Well chronicled has been Davis' desire to play the 195-yard downhill par-3 third hole from a forward tee at least twice, shortening the hole by 50 yards. Davis thinks it will be "neat" to see players hit a knockdown wedge to an upper left-hand green quadrant with a sage scrub-filled canyon lurking left.
It was Davis who asked for and got a pair of new tees built to stretch the par-5 13th to 614 yards. He figures to play at least three different tees there while also utilizing a never-before-used left-side teeing ground on the par-3 16th. Those decisions followed Davis' bold call to restore the par-5 18th into a gambler's paradise after his predecessor announced the USGA would transform the finishing hole to a long par 4. Davis has said nothing would make him happier than to see the outcome influenced by a final-hole eagle.
If that notion is not stunning enough, Davis and Hyler say they are "contemplating" moving the 14th-hole tees up one day in hopes of introducing a drivable, eagle-prone hole similar to Winged Foot's sixth or Oakmont's 17th. Expected to play as a stout 435-yarder Thursday and Friday, look for the 277-yard forward tee to be used one of the final two rounds when the field is smaller and play will be less likely to bog down.

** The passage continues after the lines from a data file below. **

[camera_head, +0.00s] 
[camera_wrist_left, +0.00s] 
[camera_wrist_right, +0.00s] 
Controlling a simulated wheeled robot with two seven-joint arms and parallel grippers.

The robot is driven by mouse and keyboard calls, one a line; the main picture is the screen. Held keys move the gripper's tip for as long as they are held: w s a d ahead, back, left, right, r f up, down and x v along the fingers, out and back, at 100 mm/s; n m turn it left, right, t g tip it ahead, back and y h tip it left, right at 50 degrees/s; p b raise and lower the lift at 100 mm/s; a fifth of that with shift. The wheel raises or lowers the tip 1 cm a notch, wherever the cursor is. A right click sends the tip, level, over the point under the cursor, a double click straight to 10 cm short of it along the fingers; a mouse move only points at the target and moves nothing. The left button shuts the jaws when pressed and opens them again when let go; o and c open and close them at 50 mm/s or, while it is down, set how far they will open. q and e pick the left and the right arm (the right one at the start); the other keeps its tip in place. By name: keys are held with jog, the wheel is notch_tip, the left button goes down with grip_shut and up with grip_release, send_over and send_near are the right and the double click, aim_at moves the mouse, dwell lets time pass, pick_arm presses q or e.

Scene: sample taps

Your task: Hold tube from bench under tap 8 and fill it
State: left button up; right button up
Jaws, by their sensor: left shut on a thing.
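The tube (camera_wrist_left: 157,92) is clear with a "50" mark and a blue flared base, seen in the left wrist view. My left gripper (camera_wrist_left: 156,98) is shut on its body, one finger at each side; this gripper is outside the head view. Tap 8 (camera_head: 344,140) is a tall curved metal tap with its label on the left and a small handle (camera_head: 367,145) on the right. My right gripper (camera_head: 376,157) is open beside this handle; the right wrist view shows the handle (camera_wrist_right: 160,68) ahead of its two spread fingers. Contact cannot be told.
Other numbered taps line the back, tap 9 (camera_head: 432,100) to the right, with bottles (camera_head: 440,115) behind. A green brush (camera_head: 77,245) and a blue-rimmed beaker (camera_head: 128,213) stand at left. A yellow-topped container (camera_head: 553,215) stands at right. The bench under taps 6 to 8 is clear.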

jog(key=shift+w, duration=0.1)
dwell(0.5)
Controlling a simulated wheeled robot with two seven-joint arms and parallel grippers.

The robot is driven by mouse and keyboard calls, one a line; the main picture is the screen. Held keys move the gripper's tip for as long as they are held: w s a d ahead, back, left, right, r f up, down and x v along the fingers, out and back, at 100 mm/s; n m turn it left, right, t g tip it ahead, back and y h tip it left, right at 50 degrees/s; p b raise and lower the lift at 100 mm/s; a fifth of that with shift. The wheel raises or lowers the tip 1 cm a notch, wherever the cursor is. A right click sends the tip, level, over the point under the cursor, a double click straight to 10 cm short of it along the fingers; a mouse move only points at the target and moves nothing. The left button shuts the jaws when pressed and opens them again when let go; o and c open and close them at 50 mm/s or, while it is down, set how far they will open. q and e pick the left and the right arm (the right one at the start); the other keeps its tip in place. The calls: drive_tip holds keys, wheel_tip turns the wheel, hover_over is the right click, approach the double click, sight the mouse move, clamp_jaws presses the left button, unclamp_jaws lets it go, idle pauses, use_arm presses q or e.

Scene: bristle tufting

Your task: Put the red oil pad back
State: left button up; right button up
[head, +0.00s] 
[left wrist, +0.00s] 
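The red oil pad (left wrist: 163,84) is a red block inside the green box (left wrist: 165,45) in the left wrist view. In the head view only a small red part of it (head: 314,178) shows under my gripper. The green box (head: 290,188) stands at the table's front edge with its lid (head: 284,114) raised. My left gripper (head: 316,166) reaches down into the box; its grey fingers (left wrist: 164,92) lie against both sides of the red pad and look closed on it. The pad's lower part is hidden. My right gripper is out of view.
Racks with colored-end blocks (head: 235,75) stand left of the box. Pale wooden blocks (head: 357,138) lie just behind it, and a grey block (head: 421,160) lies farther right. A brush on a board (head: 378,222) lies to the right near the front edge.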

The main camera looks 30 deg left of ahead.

They hope the shift forward will create a "wider scoring differential"—USGA-speak for more eagles and double bogeys.
Before making such a bold move, Davis, Hyler and Jeff Hall, managing director of rules and competitions, who finalizes the front-nine setup, intend to closely watch practice rounds, monitor the weather forecast and even ask players how tempting they might find a drivable option. "Our motivation is to have players step up to a teeing ground and ask, 'What does this mean?' " says Davis.
Hyler, an executive committee member for five years who appears to be in line for the presidency after Jim Vernon's term, could be seen as taking a chance by supporting Davis' desire to produce more fun and excitement. "Mike has a great feel for visualizing how things will impact play," says Hyler, who will gladly answer critics should players be irked by what he sees as maintaining a "hard, fair championship" with "more risk-reward opportunities."

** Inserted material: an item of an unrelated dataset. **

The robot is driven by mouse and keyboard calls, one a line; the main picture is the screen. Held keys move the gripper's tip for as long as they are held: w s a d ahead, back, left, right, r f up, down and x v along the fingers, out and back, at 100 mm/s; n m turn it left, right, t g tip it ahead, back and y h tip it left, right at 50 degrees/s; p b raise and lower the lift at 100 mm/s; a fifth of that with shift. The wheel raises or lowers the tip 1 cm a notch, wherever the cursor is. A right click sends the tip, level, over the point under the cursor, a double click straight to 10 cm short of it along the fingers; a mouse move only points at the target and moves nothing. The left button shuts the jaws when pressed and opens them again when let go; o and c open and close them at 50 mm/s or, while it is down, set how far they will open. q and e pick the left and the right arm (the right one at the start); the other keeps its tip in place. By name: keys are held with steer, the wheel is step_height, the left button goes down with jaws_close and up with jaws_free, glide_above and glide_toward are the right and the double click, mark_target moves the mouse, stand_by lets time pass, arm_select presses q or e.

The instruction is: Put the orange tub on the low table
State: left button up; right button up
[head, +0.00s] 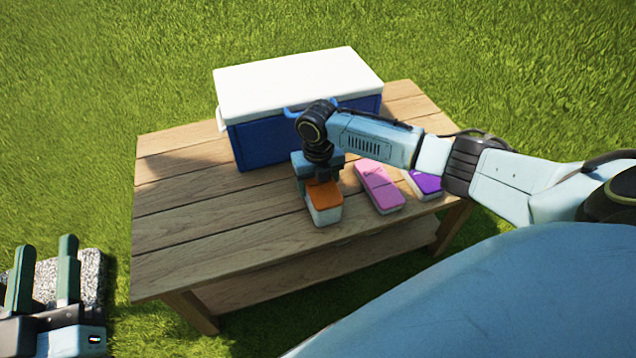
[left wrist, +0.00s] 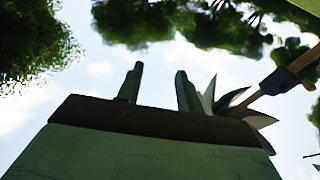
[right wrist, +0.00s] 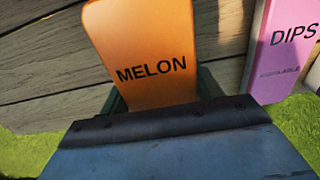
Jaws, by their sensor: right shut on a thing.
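The orange tub (head: 325,198), with an orange lid and pale sides, is on the wooden low table (head: 200,239) in front of the cooler. In the right wrist view its lid (right wrist: 145,45) reads "MELON". My right gripper (head: 318,178) is over the tub's far end and shut on it; the fingertips are mostly hidden. I cannot tell whether the tub's base touches the tabletop. My left gripper (head: 42,272) is at the lower left, away from the table, with its fingers apart and empty. Its fingers point up against the sky in the left wrist view (left wrist: 158,88).
A blue cooler (head: 262,143) with a white lid stands at the back of the table. A pink tub (head: 378,186), marked "DIPS" in the right wrist view (right wrist: 285,45), and a purple tub (head: 427,183) are right of the orange one. The table's left part is clear.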

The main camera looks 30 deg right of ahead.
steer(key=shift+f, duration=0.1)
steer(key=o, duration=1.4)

Architect Rees Jones remodeled the South Course and says the shift in setup approach is a "great idea" that will accomplish Davis' goal of inducing decision-making under pressure. "The USGA [doesn't] want to take the driver out of anyone's hand, but instead, they want the player to take it out of his own hand," says Jones.
Hyler is confident players will appreciate the attempts to maintain difficulty in a more intelligent way and points to the lack of complaining at the last two Opens. Still, some of the ideas being discussed for Torrey Pines will differ so much from what players are used to that there may be cries of trickery.
Veteran caddie Mark Long has put together the official U.S. Open yardage book since 1999 and believes the timing is right for Davis' approach, particularly with the championship being played at the home of a regular PGA Tour event. He notes that in preparation for the recent Players championship, his boss, Fred Funk, spent 45 minutes putting to each of the four likely hole locations at the Stadium Course at TPC Sawgrass.
"That's one of the things that can be a bit boring about the tour," Long says. "Something isn't quite right when you pretty much know three of the four holes will be almost identical to the previous year, and the tees will be in the same spots, too."
Davis does not "dot" the next day's hole location or tee placement, but he does believe afternoon players who check out the morning television coverage—as Tiger Woods suggested he did in 2007—will be helped out "big time." Factor in practice round word-of-mouth, Long's information loaded yardage-book and the opportunity to hear television announcers dish, and there should be plenty of opportunity to prepare.
Still, as Long points out, if Davis throws a curve in the way of a drivable par 4 where the players least expect it, this will "be his first big risk as a set-up guy."
To Davis, the reward of a more cerebral and exciting U.S. Open is worth it.